If you now take WoW’s $1.041 billion, and divide that by $15, you end up with 5.78 million users on average over the year. That’s too low on users. Conversely, if you take the 7.6 million users that Azuriel mentions, you end up at an average of $11.41 per user per month. That’s too low on per-user revenue.

Or maybe it isn’t. There was probably a bunch of people on the Diablo III annual pass for a good chunk of the year, which they had paid for in 2012. I have no numbers on how many of those passes were sold, but I remember huge invite waves for the Mist of Pandaria beta (which was part of the annual pass package). So let’s just say 1 million users did not pay at all for their WoW subscription in 2013. That’s handwavey, because probably, most users who were interested into the annual pass probably bought it early on, and the annual pass was released in October 2012 (if I remember correctly). But that means even those people didn’t pay for subscriptions for 10 months during that year, so close enough.

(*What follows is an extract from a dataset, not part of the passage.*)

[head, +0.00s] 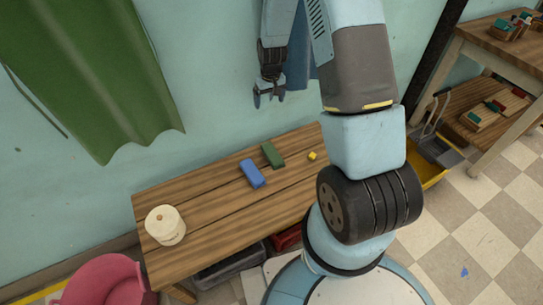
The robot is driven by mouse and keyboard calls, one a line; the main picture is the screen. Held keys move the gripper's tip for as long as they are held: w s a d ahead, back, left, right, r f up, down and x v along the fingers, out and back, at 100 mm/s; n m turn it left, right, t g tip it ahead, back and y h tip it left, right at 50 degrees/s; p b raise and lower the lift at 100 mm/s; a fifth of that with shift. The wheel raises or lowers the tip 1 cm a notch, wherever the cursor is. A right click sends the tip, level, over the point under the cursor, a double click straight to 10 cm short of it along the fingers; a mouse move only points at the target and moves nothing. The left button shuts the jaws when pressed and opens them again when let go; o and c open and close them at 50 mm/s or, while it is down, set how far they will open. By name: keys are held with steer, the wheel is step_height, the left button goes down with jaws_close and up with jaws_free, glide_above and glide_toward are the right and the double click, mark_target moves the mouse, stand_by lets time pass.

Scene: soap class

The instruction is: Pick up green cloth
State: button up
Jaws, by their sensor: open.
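A large green cloth (95,75) hangs in folds against the wall at the upper left of the head view; its top is out of frame. A small green oblong piece (272,155) lies on the wooden bench (205,235); I cannot tell whether it is cloth or a block. My gripper (268,97) is open and empty, pointing down above the back of the bench. It is well to the right of the hanging cloth and apart from the small green piece below it.
A blue block (252,173) and a yellow cube (312,156) lie by the green piece. A shelf unit (500,45) stands at the right.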

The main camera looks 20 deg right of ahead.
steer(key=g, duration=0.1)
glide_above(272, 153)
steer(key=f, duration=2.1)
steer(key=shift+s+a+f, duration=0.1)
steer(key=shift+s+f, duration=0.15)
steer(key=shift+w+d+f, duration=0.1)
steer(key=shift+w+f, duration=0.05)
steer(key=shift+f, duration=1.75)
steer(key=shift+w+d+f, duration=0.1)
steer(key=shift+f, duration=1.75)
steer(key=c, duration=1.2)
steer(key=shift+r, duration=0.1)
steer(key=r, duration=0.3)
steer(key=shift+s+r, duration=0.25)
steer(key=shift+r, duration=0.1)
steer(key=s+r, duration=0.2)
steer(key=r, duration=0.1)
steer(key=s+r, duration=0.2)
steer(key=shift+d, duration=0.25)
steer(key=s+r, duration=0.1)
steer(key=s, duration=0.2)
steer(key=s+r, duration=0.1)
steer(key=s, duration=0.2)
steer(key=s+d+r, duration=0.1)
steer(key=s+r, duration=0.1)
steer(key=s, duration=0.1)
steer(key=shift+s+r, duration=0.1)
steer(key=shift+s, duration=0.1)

That leaves 6.6 million paying customers. Which means $13.14 per user per month. Now we’re getting close. A 3-month subscription is $13.99 per month. Some will have 1-month subscriptions and pay more, some will have 6-month subscriptions and pay less. There will be some revenue from the item shop, but I can’t imagine that the big revenue generator for WoW. So this sounds reasonable.

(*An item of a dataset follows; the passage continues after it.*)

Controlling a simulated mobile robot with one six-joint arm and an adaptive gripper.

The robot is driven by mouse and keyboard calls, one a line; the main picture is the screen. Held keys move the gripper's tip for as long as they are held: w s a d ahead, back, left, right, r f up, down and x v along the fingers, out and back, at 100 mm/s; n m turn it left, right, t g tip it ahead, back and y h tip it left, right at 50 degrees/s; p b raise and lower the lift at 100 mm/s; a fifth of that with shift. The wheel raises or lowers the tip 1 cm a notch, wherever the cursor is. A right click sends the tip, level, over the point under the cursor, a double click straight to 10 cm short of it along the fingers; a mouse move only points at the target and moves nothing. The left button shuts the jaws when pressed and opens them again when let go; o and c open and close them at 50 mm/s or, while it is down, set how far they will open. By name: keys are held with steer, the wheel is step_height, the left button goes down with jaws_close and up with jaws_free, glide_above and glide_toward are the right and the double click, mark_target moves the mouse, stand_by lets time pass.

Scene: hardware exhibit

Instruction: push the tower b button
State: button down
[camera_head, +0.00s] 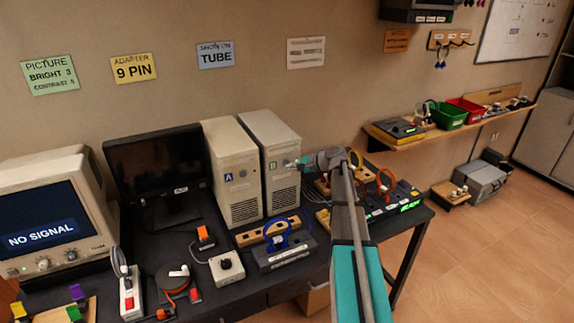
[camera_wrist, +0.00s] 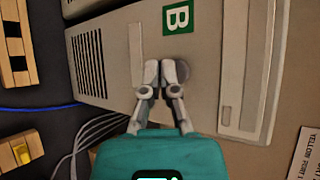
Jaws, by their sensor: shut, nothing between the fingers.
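Tower B (camera_head: 283,134) is a beige computer case with a green B label, standing on the dark table beside tower A (camera_head: 232,150). In the wrist view, tower B (camera_wrist: 215,105) fills the middle, with its B label (camera_wrist: 177,16) at the top. A round grey button (camera_wrist: 184,69) shows on its front panel, partly hidden by my right fingertip. My gripper (camera_wrist: 160,70) is shut and empty, its fingertips at the front panel and overlapping the button's left edge. I cannot tell whether they touch it. In the head view my gripper (camera_head: 297,163) is at tower B's front.
A CRT monitor (camera_head: 45,215) reads NO SIGNAL at the left, with a dark flat screen (camera_head: 157,165) beside it. A blue-handled device (camera_head: 283,252) and a grey box with a knob (camera_head: 227,268) lie in front of the towers. Grey cables (camera_wrist: 95,135) show in the wrist view.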

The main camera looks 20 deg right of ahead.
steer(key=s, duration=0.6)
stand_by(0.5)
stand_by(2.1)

edit: I was an idiot and off by a year on the annual pass thing. MoP was released in 2012, so handing out an annual pass in late 2012 with the prospect of a beta invite isn’t such a good deal if the expansion is already released… let’s look at the Chinese/Western split instead.

Or maybe it isn’t. WoW, more so than many other Western games, has a strong foothold in China. Or at least it used to have. The number thrown around is typically 50% of the players being in China. I tried to find numbers for that, but I couldn’t really, which is a bit disappointing. What we do know is that the Chinese market has fared considerably worse than the Western recently. There are two articles in Forbes from 2013 that Chinese players have been leaving in droves to other games. That’s good news for Blizzard, because the market isn’t nearly as profitable. Let’s just assume that, of the 7.6 million players, 5 million at this point are from the West and pay the monthly subscription. At an average price of $14/month, that provides a revenue of $840 million. Still $200 million short.

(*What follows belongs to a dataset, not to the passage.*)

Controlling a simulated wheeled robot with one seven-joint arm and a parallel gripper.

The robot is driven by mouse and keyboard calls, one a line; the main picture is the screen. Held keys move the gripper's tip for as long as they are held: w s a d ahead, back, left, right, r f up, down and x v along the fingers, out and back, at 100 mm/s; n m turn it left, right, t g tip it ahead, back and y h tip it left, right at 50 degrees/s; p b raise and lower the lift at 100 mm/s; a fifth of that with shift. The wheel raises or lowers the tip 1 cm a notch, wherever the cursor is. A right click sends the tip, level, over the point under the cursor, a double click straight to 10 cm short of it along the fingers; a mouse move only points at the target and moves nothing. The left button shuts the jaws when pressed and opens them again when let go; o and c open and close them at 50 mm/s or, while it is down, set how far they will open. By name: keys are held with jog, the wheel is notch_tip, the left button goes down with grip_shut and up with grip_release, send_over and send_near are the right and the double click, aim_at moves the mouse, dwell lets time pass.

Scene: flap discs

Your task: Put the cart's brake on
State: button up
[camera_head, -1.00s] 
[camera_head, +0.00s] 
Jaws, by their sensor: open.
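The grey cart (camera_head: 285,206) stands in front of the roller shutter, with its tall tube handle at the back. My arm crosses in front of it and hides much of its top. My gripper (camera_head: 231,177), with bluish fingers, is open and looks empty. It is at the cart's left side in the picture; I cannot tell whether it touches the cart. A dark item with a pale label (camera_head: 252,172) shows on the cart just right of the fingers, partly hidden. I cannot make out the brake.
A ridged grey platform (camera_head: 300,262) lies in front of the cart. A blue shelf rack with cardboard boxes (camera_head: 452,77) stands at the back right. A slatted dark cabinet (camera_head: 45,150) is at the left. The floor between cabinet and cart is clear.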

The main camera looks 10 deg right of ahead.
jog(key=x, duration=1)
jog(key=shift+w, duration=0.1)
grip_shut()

That leaves us with 2.6 million players from China. In China, players pay by the hour in the form of prepurchased game time cards. By poking around on the Chinese website, I found out that the often-quoted price of ¥0.45 per hour is still the current rate. Taking the average conversion rate for 2013, that translates to about $0.073. To produce a revenue of $200 million from 2.6 million players, they would therefore have to have played a total of 2.7 billion hours, or just shy of 3 hours per player per day. That lines up almost perfectly with the values from Nick Yee’s study. However, we have to be careful here, because those numbers are from a different point in time, on a different audience (Western vs. Chinese), and may suffer from selection bias. If I had to guess, I feel like 3 hours/day is a bit on the high side. Then again, there are revenue paths that I didn’t touch (server transfer fees, sparkle pony sales), which might make up for the difference.

EVE Online

A second example. Let’s look at EVE, whose user numbers looked way off by Azuriel’s estimation method. Their subscription is similarly priced, with longer subscriptions being cheaper than WoW’s. Then again, EVE gouges European customers more so than WoW does; in 2013, a Euro was valued, on average, at about $1.30; so EVE cost a whopping $19.50 per month on a 1-month recurring subscription, and still $14.30 at the yearly rate.

In addition, EVE’s subscriptions are supposedly funded indirectly for a significant part of the user base: older and richer characters with lots of income prefer to buy PLEX, which newer and poorer users buy sell for in-game money. However, PLEX comes at a premium: two month subscription worth of PLEX come at between $35 and $46 (=35€), so that’s between $17.50 and $23 per month.

Let’s make a really rough guess and assume that, on average, a direct subscription earns CCP $16 a month, while a PLEX subscription adds $20 to their coffers. For the next step, we’d need to know what fraction of accounts are paid by either option. I don’t think there’s any such information available. Sure, you can look at the amount of PLEX traded each day in Jita, but there are probably rich players playing the PLEX market, so not each sale will end up in 30 days of game time. Probably not by far. Besides, I don’t have historic trading volume values for 2013. However, these days, about 2500–3000 PLEX are traded in JITA each day, sometimes more. So that gives us something of an upper limit. (Station traders inflate the volume; however, back then it wasn’t unheard of to buy PLEX to fund your own subscription, because you could get in-game kickbacks from licensed PLEX-selling sites; those PLEX never showed up in the trading statistics.) Let’s say 60 000 accounts are paid by PLEX every month. That means about $15 million in revenue through PLEX.

That’s still not even close to the $93 million, of course. I was surprised myself how little of the market seems to be covered by PLEX. It certainly ties in with the claim of the “silent majority” that just flies in space for some missions and doesn’t have time or interest in making enough money to fund their game via PLEX. To cover the remaining $78 million, you’d need another 400 000 users by that calculation.

That gives us a total of 460 000 accounts, and that’s actually pretty close: in February 2013, CCP announced that they broke the 500 000-subscriber barrier. Who knows for how long they kept above the watermark; if the number of concurrent users is any sign, then probably not for long. (You can check those at Chribba’s EVE Offline.) But they probably didn’t plummet completely, either.